• **INSTRUCTIONS FOR THE TASK**: Search the records below for the word "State" and show every line where it occurs.

____ RECORDS SUPPLIED

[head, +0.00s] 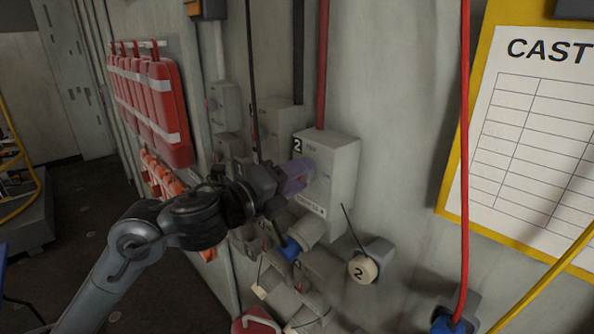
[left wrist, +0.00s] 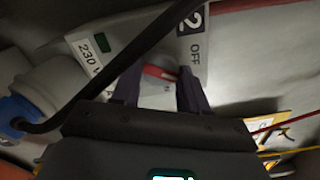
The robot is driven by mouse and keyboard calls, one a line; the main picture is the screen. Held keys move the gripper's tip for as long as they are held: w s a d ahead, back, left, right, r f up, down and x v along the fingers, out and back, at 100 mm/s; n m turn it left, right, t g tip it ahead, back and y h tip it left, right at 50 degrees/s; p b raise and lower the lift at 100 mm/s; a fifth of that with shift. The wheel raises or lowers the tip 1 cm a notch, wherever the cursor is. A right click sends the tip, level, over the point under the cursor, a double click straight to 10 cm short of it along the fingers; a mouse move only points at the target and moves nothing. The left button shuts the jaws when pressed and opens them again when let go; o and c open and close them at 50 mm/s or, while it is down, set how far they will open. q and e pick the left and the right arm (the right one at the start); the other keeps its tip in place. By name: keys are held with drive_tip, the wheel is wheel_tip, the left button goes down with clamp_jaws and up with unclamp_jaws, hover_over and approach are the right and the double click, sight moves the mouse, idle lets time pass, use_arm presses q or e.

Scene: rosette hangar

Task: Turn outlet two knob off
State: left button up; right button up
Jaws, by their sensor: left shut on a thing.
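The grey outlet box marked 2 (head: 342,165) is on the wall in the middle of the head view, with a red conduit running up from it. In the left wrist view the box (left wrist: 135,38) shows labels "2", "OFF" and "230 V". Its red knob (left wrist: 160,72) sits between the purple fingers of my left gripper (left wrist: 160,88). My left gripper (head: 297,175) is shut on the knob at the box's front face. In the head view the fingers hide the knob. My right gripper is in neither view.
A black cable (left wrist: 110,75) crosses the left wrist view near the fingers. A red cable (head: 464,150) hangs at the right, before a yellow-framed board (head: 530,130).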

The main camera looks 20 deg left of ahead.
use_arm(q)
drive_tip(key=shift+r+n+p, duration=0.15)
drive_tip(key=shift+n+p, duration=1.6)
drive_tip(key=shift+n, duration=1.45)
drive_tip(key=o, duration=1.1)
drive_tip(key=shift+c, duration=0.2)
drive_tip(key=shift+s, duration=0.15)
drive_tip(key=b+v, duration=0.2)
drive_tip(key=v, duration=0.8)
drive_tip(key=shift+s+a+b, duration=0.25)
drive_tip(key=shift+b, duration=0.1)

________
____ RECORDS SUPPLIED

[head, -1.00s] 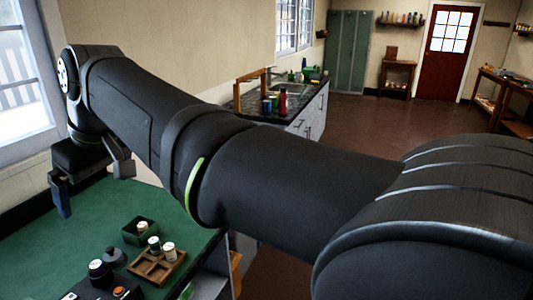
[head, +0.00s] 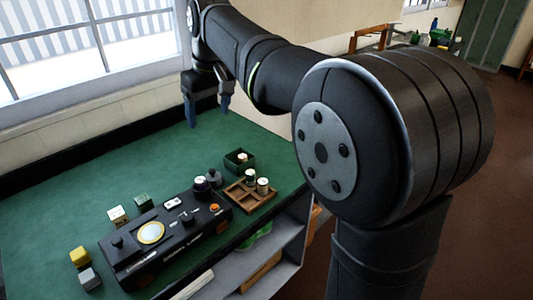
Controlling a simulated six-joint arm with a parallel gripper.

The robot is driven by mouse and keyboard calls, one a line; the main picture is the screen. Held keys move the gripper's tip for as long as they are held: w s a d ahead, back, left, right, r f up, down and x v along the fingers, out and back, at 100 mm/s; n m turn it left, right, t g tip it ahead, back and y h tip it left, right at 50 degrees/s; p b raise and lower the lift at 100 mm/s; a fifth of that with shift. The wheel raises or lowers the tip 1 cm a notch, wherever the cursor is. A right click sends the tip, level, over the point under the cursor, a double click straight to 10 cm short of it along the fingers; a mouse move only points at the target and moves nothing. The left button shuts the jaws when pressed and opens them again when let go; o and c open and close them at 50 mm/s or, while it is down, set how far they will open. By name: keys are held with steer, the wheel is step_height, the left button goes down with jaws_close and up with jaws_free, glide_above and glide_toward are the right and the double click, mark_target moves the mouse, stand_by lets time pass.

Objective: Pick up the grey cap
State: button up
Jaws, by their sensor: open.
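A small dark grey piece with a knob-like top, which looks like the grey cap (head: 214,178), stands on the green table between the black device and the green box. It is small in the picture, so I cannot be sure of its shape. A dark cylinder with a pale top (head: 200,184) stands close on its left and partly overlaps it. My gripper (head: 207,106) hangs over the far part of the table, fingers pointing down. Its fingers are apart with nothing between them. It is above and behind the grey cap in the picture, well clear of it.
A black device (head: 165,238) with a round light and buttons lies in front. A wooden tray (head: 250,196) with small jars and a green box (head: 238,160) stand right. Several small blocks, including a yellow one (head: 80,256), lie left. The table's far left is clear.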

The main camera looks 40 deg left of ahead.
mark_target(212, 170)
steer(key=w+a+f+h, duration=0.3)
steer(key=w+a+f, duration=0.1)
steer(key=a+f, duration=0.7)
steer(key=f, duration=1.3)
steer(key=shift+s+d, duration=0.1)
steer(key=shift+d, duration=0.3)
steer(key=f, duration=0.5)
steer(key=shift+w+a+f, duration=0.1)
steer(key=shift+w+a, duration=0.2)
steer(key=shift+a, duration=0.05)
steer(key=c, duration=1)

________

• **TASK RESULT**:
State: left button up; right button up
State: button up

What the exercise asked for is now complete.